La persona que migra vive en una ambigüedad temporal constante. Vuelve al pasado en su nostalgia evocando una realidad que ya no existe pero que constituye parte de su ser. A su vez, viaja al futuro en la proyección de metas e ideales, lo cual tiene como propósito romper con un presente que no satisface. La cronología se rompe y confluyen pasado, presente y futuro, provocando un destiempo. Los sentidos en ese trayecto cambian, la subjetividad se va moldeando a lo que uno va siendo en cada contexto, adquiriendo nuevos elementos que nacen de las experiencias.

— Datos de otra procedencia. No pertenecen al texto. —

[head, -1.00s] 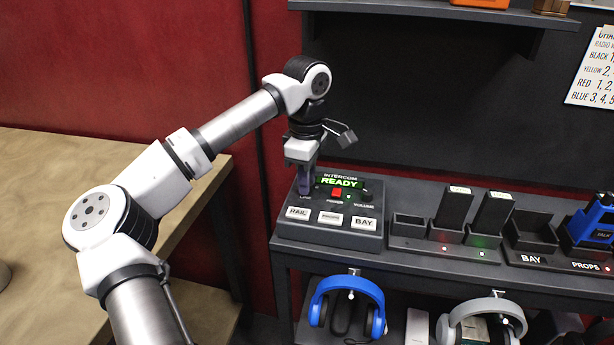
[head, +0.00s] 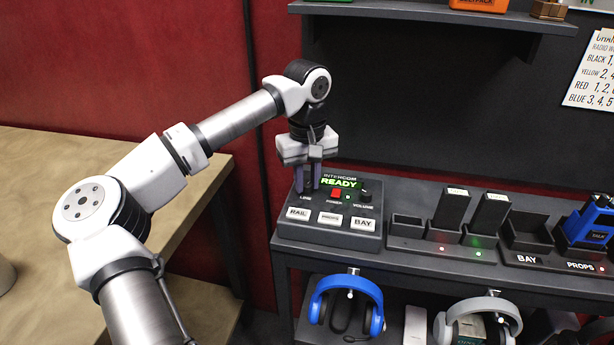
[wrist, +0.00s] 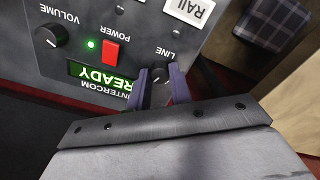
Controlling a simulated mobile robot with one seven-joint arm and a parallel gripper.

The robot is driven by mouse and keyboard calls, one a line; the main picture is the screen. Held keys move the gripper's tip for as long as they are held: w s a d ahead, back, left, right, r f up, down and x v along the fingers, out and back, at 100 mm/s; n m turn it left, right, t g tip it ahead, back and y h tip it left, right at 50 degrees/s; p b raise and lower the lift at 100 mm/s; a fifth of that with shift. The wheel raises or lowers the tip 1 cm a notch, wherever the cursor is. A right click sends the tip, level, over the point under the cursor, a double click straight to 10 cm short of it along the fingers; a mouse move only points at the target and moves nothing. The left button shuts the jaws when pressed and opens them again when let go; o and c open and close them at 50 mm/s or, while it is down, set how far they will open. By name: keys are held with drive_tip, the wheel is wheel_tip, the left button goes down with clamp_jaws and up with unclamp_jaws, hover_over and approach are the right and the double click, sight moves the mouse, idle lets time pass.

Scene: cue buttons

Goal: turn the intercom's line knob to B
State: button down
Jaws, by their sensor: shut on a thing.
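The intercom (head: 328,234) is a dark box on the shelf, with a green READY display (head: 339,183), a red power switch (head: 336,192) and a volume knob (head: 365,197). My gripper (head: 308,190) points down at the left of the intercom. Its two purple fingers (wrist: 160,82) stand on either side of the line knob and are shut on it. The fingers partly hide the knob, and I cannot read its setting.
White buttons marked RAIL (head: 298,213) and BAY (head: 363,224) sit on the intercom's front, close to the gripper. Chargers with radios (head: 452,208) stand to the right. Blue headphones (head: 346,284) hang below. An upper shelf (head: 430,12) overhangs.

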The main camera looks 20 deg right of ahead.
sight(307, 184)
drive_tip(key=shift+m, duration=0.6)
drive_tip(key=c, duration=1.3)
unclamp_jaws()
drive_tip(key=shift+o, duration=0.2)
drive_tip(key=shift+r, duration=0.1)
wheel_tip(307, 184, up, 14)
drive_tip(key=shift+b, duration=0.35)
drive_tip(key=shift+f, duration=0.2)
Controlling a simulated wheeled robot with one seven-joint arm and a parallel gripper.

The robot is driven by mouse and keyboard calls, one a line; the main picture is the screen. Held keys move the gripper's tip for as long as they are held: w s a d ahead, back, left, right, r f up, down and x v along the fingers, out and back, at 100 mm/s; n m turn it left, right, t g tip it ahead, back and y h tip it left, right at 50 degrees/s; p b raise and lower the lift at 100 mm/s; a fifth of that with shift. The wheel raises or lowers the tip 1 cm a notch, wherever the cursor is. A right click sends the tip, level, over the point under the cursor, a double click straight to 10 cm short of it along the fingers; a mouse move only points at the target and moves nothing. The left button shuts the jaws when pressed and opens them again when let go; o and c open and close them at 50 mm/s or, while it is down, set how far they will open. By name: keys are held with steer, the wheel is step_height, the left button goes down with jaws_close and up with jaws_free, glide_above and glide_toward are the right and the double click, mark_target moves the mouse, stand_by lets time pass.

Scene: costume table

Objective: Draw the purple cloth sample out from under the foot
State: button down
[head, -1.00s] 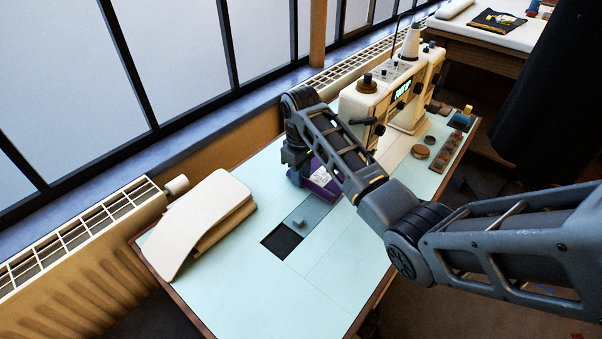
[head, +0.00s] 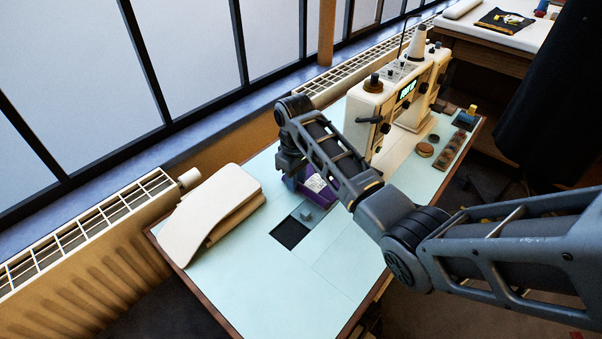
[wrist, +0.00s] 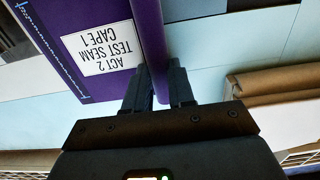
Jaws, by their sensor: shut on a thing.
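The purple cloth sample (wrist: 100,15) fills the upper left of the wrist view, with a white label (wrist: 107,48) reading "ACT 2 TEST SEAM CAPE 1" and a pale blue stitched line. My gripper (wrist: 167,85) is shut on its near edge, which stands up as a fold between the fingers. In the head view part of the cloth and its label (head: 316,184) show on the table beneath my arm. The cream sewing machine (head: 372,105) stands beyond. Its foot is hidden behind my arm, so I cannot tell whether the cloth still lies under it.
A cream curved board (head: 210,212) rests at the left. Discs and a dark strip (head: 451,150) lie right of the machine. The front table is clear.

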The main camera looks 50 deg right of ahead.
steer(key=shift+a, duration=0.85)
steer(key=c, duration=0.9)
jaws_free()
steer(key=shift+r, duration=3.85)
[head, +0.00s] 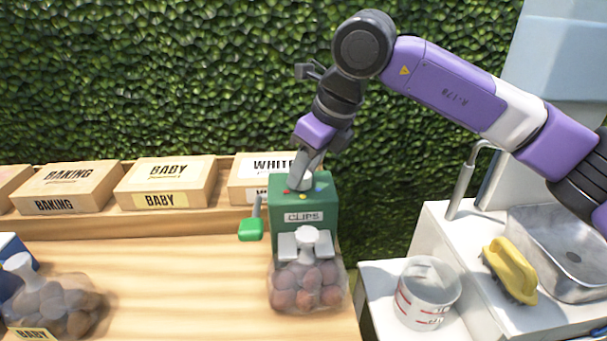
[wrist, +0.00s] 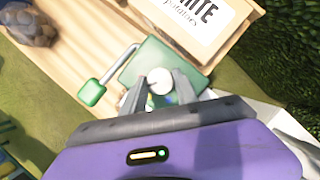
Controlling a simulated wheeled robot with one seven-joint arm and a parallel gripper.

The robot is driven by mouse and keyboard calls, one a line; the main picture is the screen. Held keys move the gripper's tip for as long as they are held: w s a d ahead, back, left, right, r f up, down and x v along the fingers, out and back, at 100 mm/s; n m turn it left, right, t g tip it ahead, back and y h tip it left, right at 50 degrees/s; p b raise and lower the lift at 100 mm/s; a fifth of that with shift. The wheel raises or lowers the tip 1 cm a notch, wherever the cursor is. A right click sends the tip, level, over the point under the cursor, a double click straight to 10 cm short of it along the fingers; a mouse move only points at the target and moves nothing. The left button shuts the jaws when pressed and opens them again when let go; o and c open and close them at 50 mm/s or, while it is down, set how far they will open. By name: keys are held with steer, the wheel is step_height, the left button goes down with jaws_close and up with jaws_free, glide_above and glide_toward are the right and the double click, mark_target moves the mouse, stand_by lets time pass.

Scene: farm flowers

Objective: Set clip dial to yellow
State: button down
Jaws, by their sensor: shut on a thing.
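The green clip machine (head: 289,234), labelled CLIPS, stands at the right end of the wooden counter. A white dial knob (wrist: 159,80) is on its top, with small coloured dots around it in the head view, blue and red among them. My gripper (head: 302,181) points down from above and is shut on the dial knob; in the wrist view its fingers (wrist: 160,92) stand on both sides of it. Which dot the dial points to cannot be told. A lever with a green handle (head: 250,230) is on the machine's left side; it also shows in the wrist view (wrist: 91,92).
A clear bag of potatoes (head: 307,287) is at the machine's front. Another bag (head: 62,308) is at the left. Boxes labelled BAKING (head: 65,183), BABY (head: 168,180) and WHITE (head: 262,170) line the back. A measuring cup (head: 427,291), yellow brush (head: 511,268) and sink (head: 567,250) are right.

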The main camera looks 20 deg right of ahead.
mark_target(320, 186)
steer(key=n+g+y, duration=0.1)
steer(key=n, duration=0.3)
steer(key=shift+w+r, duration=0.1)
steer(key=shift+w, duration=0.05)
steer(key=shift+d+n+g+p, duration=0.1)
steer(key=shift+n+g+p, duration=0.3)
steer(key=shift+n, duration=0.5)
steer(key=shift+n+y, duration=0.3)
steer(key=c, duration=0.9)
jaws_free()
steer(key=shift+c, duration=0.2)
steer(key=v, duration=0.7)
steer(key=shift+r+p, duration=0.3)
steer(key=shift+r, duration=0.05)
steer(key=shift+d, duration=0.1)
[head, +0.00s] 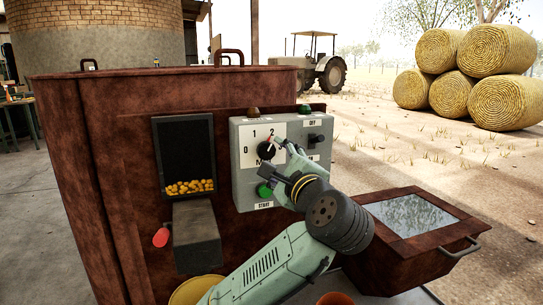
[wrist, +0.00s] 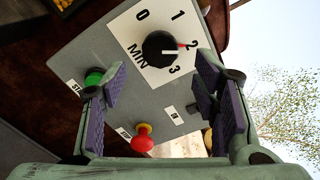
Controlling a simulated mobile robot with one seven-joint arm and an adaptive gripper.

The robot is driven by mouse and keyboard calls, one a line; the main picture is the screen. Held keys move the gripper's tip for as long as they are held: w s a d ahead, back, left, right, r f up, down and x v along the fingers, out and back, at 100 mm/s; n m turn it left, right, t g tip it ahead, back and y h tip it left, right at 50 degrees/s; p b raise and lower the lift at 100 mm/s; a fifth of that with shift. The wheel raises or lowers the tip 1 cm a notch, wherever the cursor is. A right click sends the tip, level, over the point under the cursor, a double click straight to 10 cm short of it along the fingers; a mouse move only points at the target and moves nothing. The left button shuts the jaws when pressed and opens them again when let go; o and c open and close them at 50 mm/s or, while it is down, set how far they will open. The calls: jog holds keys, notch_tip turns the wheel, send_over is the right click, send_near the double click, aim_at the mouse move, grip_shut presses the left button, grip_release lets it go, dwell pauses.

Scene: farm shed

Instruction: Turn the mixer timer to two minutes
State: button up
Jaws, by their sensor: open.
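The timer knob (wrist: 160,47) is black and round with a white line on its face, on a white dial plate (wrist: 128,28) marked 0, 1, 2, 3 and MIN. In the wrist view the line points toward the side of 2 and 3, with a small red mark near the 2. In the head view the knob (head: 266,150) is partly behind my gripper (head: 283,150). In the wrist view my gripper (wrist: 162,78) is open and empty, its two fingers apart on either side below the knob. No contact with the knob is visible.
The grey control box (head: 238,165) also carries a green START button (head: 264,190), a red button (wrist: 142,138) and a black switch (head: 314,138). A brown lidded box (head: 388,259) with a handle stands at lower right. The rusty mixer body (head: 105,150) is at left.

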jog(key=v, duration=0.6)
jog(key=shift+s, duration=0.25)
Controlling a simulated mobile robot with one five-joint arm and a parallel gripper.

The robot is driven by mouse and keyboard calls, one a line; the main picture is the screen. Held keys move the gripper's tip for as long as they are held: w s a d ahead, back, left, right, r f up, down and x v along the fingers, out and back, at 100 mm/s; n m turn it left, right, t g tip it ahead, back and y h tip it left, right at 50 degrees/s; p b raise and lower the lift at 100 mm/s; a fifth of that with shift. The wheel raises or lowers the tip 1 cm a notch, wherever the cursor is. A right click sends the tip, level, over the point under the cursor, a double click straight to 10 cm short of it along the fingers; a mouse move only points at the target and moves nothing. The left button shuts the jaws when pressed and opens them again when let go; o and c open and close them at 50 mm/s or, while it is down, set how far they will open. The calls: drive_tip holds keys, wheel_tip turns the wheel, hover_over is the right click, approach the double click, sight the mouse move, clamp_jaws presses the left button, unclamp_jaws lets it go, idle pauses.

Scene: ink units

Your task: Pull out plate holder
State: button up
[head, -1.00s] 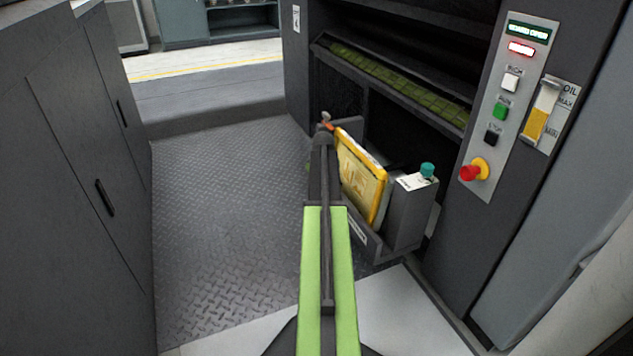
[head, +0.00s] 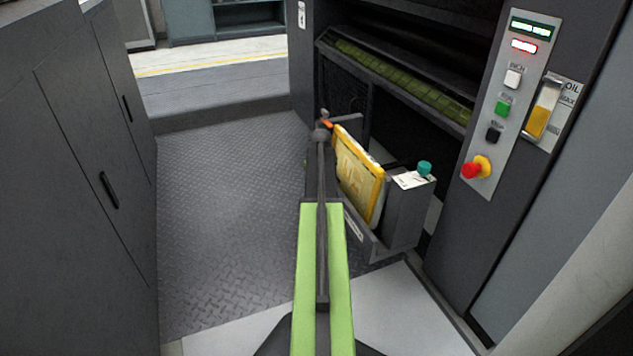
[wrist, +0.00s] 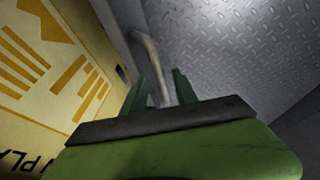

La antropología, en mi caso, fue clave como herramienta: me habilitó la mirada para analizar y reflexionar acerca de mi lugar en cada uno de los procesos migratorios que transitaba. También me permitió ver la alteridad como una categoría experiencial que implica un tipo de relación, donde la experiencia de lo extraño nos fuerza a resolverlo, tal y como lo sugiere el antropólogo Esteban Krotz (2007). Quienes hemos migrado, hemos atravesado un cambio en múltiples aspectos de nuestras vidas, y hemos tenido que aprender a leer y transitar nuevas reglas, tanto jurídicas como sociales. Ahora somos personas de algún lado. Y a veces de ninguno. Lo que está claro es que nuestros objetos animados nos acompañan en nuestro andar.
Bibliografía
G. De Guilarte, Cecilia. (2012) Un barco cargado de … San Sebastián, España: Editorial Saturrarán, S. L.
Krotz, E. (2007) “Alteridad y pregunta antropológica”. En: Boivin M.; Rosato A. y Arrivas V. (Ed.) Constructores de otredad. Buenos Aires, Argentina: Antropolofagia.